Oleh:
Ahmad Hakim Fikri
Mahasiswa Sosiologi FISIP Universitas Andalas
Pada era budaya kapitalis ini, budaya aplikasi berlangganan semakin meningkat. Semakin banyak aplikasi yang menerapkan konsep subscription untuk memberikan pengalaman tanpa iklan bagi para penggunanya. Tak jarang beberapa aplikasi mengharuskan penggunanya melakukan langganan untuk menikmati konten dari aplikasinya.
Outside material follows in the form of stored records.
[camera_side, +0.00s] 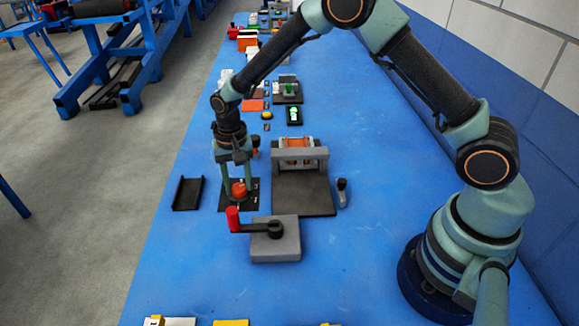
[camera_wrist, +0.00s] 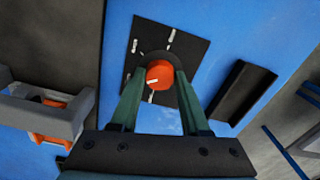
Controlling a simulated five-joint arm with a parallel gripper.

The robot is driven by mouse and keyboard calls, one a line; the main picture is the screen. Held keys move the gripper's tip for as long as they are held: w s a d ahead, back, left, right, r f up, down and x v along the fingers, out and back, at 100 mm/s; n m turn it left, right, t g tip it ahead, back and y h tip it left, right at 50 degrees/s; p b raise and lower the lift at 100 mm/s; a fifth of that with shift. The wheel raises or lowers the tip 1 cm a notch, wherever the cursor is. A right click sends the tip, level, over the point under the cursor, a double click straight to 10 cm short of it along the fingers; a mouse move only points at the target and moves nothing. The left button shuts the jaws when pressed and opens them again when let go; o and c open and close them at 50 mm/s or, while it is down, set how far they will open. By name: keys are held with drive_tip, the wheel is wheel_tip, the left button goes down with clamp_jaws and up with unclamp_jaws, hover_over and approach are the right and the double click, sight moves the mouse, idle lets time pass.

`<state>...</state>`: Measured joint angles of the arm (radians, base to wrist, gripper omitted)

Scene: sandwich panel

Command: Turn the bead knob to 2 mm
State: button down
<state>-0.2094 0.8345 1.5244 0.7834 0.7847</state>
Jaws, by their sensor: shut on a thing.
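The bead knob (camera_side: 239,188) is orange and sits on a dark plate with white marks (camera_side: 225,204) on the blue bench. In the wrist view the knob (camera_wrist: 161,74) shows a white pointer line aimed to the left. White marks stand on the dark plate (camera_wrist: 136,88) around it, too small to read. My gripper (camera_side: 238,190) points straight down over the plate. Its two green fingers, also in the wrist view (camera_wrist: 161,80), are closed on either side of the knob. The knob's lower part is partly hidden by the fingers.
A grey press with orange rollers (camera_side: 297,160) stands right of the plate. A grey block with a red-handled crank (camera_side: 275,245) lies in front. A black tray (camera_side: 187,193) lies to the left, and a small dark-topped bottle (camera_side: 342,192) to the right.

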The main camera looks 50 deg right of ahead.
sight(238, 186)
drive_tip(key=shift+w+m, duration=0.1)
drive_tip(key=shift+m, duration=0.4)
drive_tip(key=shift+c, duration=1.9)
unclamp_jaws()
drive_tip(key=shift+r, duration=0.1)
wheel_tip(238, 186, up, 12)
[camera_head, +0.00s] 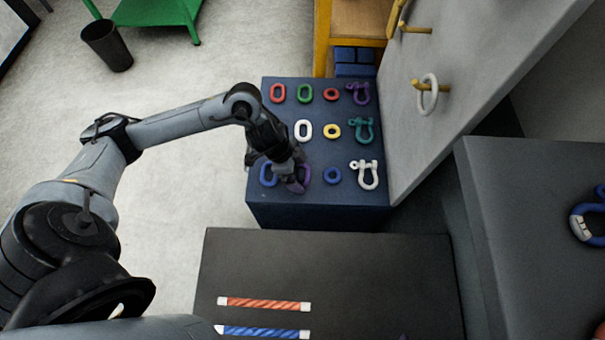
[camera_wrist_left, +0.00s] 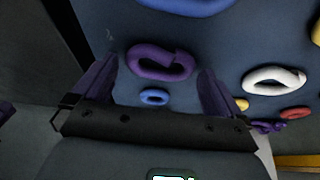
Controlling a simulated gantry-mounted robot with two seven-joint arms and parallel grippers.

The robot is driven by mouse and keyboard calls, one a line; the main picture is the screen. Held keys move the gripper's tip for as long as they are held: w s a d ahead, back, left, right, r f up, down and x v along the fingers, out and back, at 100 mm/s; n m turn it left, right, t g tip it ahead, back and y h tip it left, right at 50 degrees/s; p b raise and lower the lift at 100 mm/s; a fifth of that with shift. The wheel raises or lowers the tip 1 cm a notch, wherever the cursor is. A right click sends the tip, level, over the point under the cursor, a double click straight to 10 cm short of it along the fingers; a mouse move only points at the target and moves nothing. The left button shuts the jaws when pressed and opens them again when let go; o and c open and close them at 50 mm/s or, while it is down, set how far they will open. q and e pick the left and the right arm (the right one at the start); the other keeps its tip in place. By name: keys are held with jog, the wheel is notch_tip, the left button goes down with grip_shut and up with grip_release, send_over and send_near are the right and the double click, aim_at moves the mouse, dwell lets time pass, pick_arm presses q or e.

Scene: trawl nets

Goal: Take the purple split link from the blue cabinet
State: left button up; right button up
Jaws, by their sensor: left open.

Berlangganan aplikasi pada platform musik dan film sekarang menjadi komoditas bagi masyarakat banyak, terutama bagi Gen-Z sebagai bentuk “apresiasi seni” dengan menikmati karya-karya terebut secara legal.
Tetapi terkadang berlangganan ini menjadi beban bagi para penikmat seni musik dan film secara legal karena banyaknya aplikasi yang harus mereka bayar untuk menikmati karya-karya tersebut secara legal. Jika dihitung-hitung, untuk satu platfrom dibutuhkan sekitar lima puluh ribu rupiah untuk berlangganan langsung kepada sebuah platform musik dan film, yang mana dalam satu bulan akan dibutuhkan beratus-ratus ribu rupiah untuk berlangganan platform-platform musik dan film.
Meskipun sudah ada cara mengefisiensikan budget untuk subscription dengan membeli langganan melalui pihak ketiga (reseller), tetapi hal itu masih saja memerlukan dana yang cukup besar. Banyak juga yang akhirnya memilih untuk beralih ke website atau aplikasi ilegal.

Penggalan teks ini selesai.